Chapter 13 Eligibility

Only individuals may file for Chapter 13 bankruptcy. Corporations and partnerships may not file for Chapter 13 bankruptcy. Any individual, even if self-employed or operating an unincorporated business, is eligible for Chapter 13 relief as long as that individual has regular income greater than reasonable living expenses, has unsecured debts not exceeding a certain sum, and has secured debts not exceeding a certain sum.

Chapter 13 Hardship Discharge

Although a chapter 13 debtor generally receives a discharge only after completing all payments required by the court-approved repayment plan, there are some limited circumstances under which the debtor may request the court to grant a "hardship discharge." After confirmation of a plan, there are limited circumstances under which the debtor may request the court to grant a hardship discharge even though the debtor has failed to complete plan payments.

Chapter 7 Eligibility

A petitioner must reside in or have a domicile, a place of business, or property in the United States in order to file a Chapter 7 bankruptcy.
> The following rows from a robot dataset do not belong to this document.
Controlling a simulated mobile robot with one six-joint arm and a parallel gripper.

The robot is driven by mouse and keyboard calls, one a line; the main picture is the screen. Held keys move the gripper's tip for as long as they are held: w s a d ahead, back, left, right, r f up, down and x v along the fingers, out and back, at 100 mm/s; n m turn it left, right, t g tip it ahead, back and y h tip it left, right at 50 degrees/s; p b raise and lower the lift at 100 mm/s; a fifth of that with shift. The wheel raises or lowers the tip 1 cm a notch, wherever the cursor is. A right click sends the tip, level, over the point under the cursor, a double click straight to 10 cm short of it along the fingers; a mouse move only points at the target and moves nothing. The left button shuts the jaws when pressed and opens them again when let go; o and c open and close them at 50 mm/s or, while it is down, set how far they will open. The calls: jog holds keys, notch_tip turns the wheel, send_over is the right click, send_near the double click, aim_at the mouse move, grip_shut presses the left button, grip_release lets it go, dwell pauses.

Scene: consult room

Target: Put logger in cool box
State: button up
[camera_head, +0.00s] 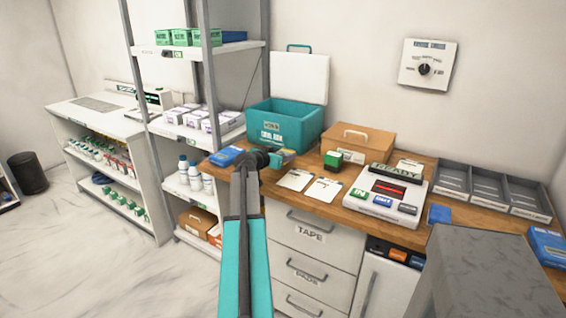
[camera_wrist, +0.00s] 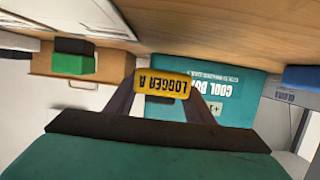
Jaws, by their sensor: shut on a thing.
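The cool box (camera_head: 284,126) is a teal bin with its white lid (camera_head: 299,78) raised, at the back left of the wooden counter. It also shows upside down in the wrist view (camera_wrist: 235,95). My gripper (camera_head: 279,158) is in front of the box, over the counter's left part. In the wrist view its two fingers (camera_wrist: 166,98) are shut on the logger (camera_wrist: 163,84), a small yellow block marked LOGGER A. The logger is a small yellowish patch in the head view (camera_head: 288,155). The inside of the box is mostly hidden.
Right of the cool box stand a brown case (camera_head: 357,145) and a green stamp-like block (camera_head: 333,161). White cards (camera_head: 323,190), a blue pack (camera_head: 226,156) and a keyed device (camera_head: 387,191) lie on the counter. Grey trays (camera_head: 492,190) stand far right; a shelf rack (camera_head: 212,90) rises left.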

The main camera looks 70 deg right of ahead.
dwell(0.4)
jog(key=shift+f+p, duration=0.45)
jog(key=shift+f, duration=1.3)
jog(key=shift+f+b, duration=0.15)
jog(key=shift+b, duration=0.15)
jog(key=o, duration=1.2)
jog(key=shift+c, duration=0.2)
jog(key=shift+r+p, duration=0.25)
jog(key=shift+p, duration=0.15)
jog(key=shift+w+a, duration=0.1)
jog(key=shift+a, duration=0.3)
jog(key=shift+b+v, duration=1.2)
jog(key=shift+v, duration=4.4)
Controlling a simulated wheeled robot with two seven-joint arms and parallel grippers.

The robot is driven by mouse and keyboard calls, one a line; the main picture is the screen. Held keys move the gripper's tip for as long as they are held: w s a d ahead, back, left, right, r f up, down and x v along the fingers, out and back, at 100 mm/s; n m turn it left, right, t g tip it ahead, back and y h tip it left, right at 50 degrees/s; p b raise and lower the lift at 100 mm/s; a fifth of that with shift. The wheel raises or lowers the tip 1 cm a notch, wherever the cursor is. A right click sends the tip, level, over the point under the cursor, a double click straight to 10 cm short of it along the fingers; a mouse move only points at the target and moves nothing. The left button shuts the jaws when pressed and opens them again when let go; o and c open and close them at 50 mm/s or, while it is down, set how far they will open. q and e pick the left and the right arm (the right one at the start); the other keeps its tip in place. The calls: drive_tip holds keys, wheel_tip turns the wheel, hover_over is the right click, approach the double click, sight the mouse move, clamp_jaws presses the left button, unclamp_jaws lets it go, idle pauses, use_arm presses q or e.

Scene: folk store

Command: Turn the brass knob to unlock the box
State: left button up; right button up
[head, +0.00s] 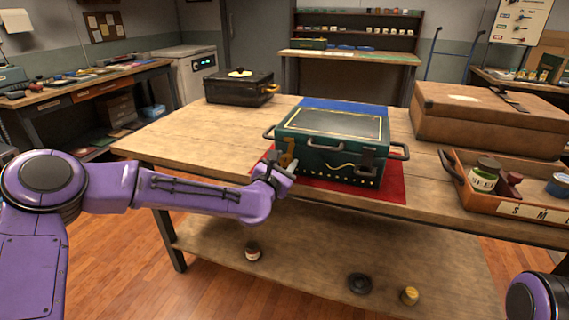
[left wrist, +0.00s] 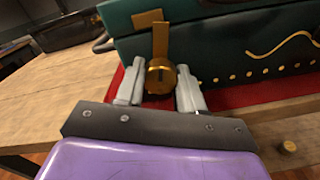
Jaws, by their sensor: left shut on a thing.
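The dark green box (head: 330,150) with brass trim and a grey lid panel stands on the wooden table, its lid down. The brass knob (left wrist: 160,80) is on the left part of its front, under an upright brass strip (left wrist: 161,40). My left gripper (head: 284,172) is at this front left corner. In the left wrist view its two pale fingers (left wrist: 160,88) are on either side of the knob, shut on it. In the head view the gripper mostly hides the knob. My right gripper is not in view.
A red mat (head: 390,185) lies under the box and a blue mat (head: 345,104) behind it. A black case (head: 235,90) stands back left. A large brown case (head: 480,118) and an orange tray (head: 510,202) with jars stand right. The table's left part is clear.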

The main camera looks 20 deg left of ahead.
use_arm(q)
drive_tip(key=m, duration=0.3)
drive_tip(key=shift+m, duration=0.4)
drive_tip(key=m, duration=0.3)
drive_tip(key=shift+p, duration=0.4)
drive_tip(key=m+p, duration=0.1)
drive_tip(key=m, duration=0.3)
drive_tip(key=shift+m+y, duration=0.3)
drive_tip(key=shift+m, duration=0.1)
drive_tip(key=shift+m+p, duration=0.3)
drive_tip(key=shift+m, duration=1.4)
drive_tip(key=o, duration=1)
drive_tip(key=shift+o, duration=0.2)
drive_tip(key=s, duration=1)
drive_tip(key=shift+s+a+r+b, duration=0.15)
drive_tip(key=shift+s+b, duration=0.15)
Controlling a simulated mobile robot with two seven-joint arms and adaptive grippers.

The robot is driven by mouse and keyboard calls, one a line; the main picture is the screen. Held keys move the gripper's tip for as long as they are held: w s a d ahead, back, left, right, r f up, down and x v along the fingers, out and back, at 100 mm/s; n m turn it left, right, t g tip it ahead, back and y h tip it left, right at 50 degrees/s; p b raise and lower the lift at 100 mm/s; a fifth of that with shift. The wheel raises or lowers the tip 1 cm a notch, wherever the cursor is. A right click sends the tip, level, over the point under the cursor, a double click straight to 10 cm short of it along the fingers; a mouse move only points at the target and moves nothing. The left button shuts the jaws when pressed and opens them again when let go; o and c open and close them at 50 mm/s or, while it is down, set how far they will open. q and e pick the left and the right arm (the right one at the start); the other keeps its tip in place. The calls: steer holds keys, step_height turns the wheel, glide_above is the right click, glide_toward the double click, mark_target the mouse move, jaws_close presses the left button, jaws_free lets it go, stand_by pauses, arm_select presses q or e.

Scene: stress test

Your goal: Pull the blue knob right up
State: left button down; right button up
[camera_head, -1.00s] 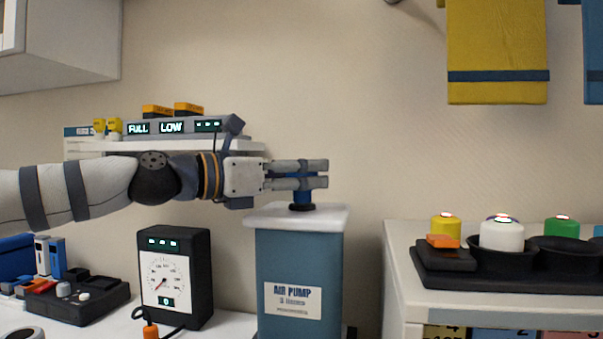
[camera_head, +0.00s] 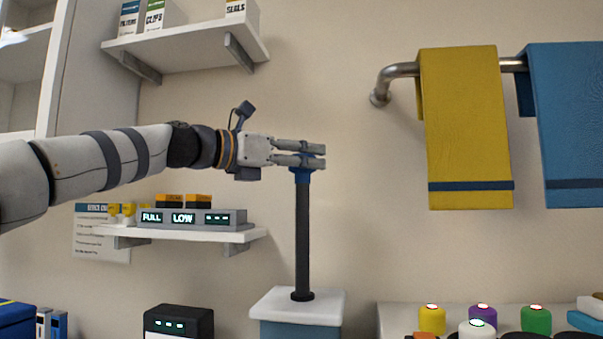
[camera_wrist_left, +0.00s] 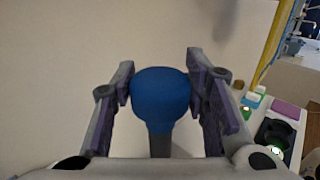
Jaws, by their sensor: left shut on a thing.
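The blue knob (camera_head: 302,174) sits on top of a dark upright rod (camera_head: 302,235) that stands far out of the air pump's white lid (camera_head: 297,304). My left gripper (camera_head: 312,155) is shut on the knob, with its fingers level and pointing right. In the left wrist view the blue knob (camera_wrist_left: 161,95) is between the two fingers, with the rod below it. Most of the pump's blue-green body (camera_head: 300,330) is below the frame in the head view. My right gripper is not in view.
A low shelf (camera_head: 180,234) with a display unit and a higher shelf (camera_head: 190,45) with boxes are on the wall at left. A yellow towel (camera_head: 465,125) and a blue towel (camera_head: 570,125) hang from a rail at right. Coloured buttons (camera_head: 432,318) stand at lower right.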

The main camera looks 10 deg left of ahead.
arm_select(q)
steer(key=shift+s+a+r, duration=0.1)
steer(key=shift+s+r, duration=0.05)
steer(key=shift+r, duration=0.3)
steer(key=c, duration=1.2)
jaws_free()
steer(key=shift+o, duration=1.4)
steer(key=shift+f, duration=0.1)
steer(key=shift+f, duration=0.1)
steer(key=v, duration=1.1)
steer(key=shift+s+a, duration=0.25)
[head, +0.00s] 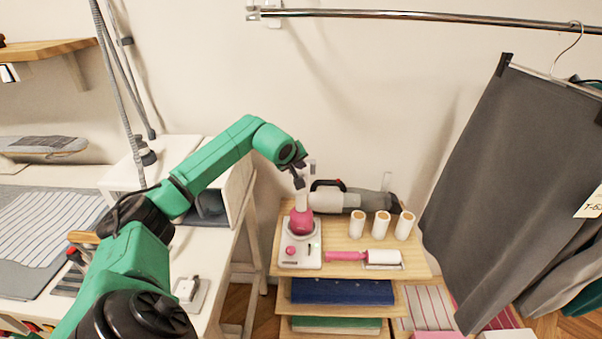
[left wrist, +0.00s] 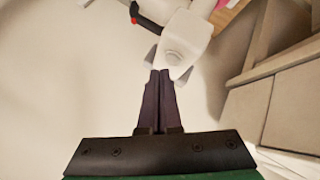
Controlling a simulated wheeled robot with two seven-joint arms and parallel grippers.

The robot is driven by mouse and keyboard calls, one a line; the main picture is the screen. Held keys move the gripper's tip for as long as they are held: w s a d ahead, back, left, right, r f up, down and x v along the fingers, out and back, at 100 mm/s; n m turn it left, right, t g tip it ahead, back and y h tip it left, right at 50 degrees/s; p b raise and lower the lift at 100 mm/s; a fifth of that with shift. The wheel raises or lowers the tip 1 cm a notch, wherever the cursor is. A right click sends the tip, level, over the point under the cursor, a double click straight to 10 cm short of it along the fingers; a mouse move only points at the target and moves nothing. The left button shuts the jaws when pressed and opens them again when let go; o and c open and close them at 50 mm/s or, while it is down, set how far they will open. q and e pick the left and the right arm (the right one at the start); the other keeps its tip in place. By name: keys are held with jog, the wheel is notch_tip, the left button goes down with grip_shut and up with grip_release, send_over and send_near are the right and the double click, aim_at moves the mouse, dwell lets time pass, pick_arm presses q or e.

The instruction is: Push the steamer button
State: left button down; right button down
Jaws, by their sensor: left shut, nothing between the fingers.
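The steamer (head: 302,222) stands on the right shelf's top, with a round pink lower body, a white upright neck and a white base. A pink round knob (head: 291,250) and a small dark slider sit on the base. My left gripper (head: 298,184) is shut and empty at the top of the steamer's neck, partly covering it. In the left wrist view the closed fingertips (left wrist: 160,74) are at the edge of a pale steamer part (left wrist: 190,35) with a round raised button (left wrist: 174,56). I cannot tell whether they touch it. My right gripper is not in view.
A grey and black handheld vacuum (head: 340,200), several white rolls (head: 381,224) and a pink lint roller (head: 352,256) lie on the same shelf top (head: 410,270). A white table (head: 225,240) stands at left.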

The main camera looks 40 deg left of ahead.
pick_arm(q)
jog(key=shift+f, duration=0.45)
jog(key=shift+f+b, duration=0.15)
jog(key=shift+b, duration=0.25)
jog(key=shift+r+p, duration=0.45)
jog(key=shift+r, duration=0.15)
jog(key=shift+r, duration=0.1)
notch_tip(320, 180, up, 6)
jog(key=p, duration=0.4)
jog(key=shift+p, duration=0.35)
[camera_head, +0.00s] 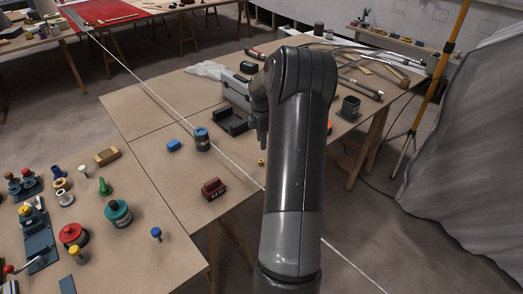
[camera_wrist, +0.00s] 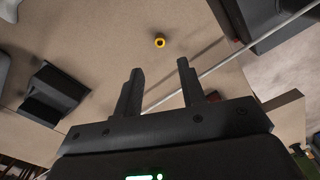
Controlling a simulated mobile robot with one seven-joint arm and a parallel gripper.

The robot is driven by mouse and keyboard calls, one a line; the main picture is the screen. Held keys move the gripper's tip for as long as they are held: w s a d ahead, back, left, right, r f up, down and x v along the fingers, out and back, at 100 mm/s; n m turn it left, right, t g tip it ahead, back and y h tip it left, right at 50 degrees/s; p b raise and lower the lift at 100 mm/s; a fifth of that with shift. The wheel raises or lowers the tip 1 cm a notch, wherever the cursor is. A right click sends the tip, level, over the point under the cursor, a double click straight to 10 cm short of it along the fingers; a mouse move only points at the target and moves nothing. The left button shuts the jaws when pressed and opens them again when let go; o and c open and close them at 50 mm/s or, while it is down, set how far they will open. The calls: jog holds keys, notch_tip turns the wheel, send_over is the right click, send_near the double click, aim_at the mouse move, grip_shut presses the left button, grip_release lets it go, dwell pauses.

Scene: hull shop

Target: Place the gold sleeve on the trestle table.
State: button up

The petitioner must not have been granted a Chapter 7 discharge within the last six years or completed a Chapter 13 plan.

Employment of Professionals

The Bankruptcy Code governs a trustee's or debtor in possession's employment of attorneys, accountants, appraisers, auctioneers, and other professional persons to represent or assist in carrying out duties under the Bankruptcy Code. Generally, the trustee or debtor in possession had broad latitude in the selection of professional persons to be employed. The Bankruptcy Code authorizes the employment of professional persons only to the extent that such persons do not hold or represent an interest adverse to the estate.

Securities Investor Protection Act

The Securities Investor Protection Act (SIPA) was designed to create a new form of liquidation proceeding. SIPA created the Securities Investor Protection Corporation (SIPC), a nonprofit, private membership corporation to which most registered brokers and dealers are required to belong. The SIPC fund constitutes an insurance program. The fund is designed to protect the customers of brokers or dealers subject to SIPA from loss in case of financial failure of the member. The fund is supported by assessments upon its members.